Pagliacci
                  By Robert Thicknesse

 

The Times

July 12, 2003

"LIFE isn't the same as theatre," says Canio, the cuckolded clown. But it is for Franco Zeffirelli, who is so lost in showbiz that the distinction long ago ceased to exist.

This jawdroppingly awful half-evening is a triumph of glitz over guts, an attempt to reduce opera to the status of a West End musical - albeit with production standards 20 years out of date; a travesty of everything that opera should be about, and a betrayal of every element of its make-up. So much for poor Ruggero Leoncavallo and his "bleeding slice of life".

You might not mind so much if the elements weren't so wonderful: Pag is an opera so viscerally effective; Placido Domingo and Angela Gheorghiu singers of such indescribable talent; Antonio Pappano the best thing to have happened to Covent Garden in living memory, that reducing
the show to a Baz Luhrmann-style Oliver! romp leaves you dumb.

Zeffirelli uproots it from Calabrian soil and plonks it beneath a 1990s Neapolitan flyover where knees-up lowlife finds no cliché too demeaning: Gheorghiu's Nedda cavorts with oddly clean-knickered street-urchins, happy balcony-dwellers shower a nuptial couple with Arborio rice, and everyone is delighted to come and view the players' dim little commedia even though there are sure to be stripping housewives on Rai Uno.

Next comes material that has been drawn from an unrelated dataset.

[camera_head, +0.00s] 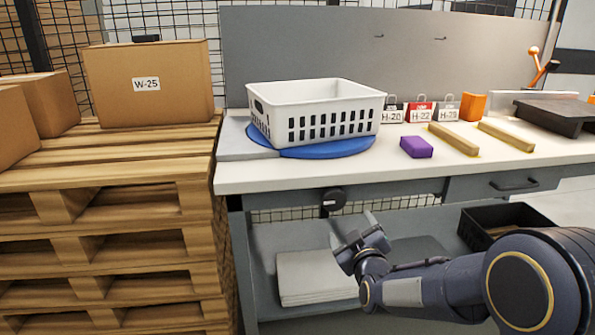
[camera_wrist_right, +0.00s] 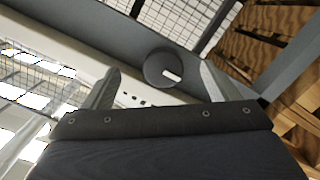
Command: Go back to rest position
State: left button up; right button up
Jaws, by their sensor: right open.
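My right gripper (camera_head: 355,229) is in front of the workbench (camera_head: 290,179), below the edge of its top. Its two fingers are spread and nothing is between them. In the right wrist view the open fingers (camera_wrist_right: 158,88) point toward the bench's underside and a round dark knob (camera_wrist_right: 165,68). My right arm comes in from the lower right. My left gripper and arm do not show in either view.
A white basket (camera_head: 318,108) stands on a blue round plate (camera_head: 325,148). A purple block (camera_head: 416,147) and two wooden strips (camera_head: 454,139) lie to its right. Stacked pallets (camera_head: 110,215) with cardboard boxes (camera_head: 148,84) stand left. A black crate (camera_head: 505,218) sits below the bench top.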

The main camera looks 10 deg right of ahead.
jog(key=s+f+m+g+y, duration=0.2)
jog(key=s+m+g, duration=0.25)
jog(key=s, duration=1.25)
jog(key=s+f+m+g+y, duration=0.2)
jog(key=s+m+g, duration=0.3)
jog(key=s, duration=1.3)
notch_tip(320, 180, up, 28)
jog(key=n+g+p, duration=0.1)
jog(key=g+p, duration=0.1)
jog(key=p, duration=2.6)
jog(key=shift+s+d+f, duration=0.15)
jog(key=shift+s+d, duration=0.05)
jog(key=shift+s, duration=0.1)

This is opera for those who find Bombay Dreams the height of theatrical sophistication, as Zeffirelli packs the stage with 140 chorus and supers doing handstands and three-ball juggling. You bàrely notice that there is a rather shocking little drama of love and death going on in the
middle of it all, something the director finesses by sacrificing any sympathy we may have for the characters within the first five minutes. And then, just when Canio (Domingo) has discovered Nedda canoodling with her paramour Silvio (Dmitri Hvorostovsky in self-loving mode), we get a
half-hour interval to dissipate any drama that may have accrued.

It's easy to miss that there is someone making an effort amid all this rubbish, and it is naturally Pappano, getting the orchestra to play as only he knows how: tortured and blissfully Romantic strings worthy of Richard Strauss and Mahler, an intermezzo so gorgeous you can ignore its
musical inconsequence, ecstatic transformations and heavenly rustlings for Nedda's trilly aria.

Domingo pulls out the stops for the bloody denouement, but otherwise it is unbelievably vocally underpowered. Meretricious, castrated, denatured: these clowns should get back to the circus where they seem to think they belong.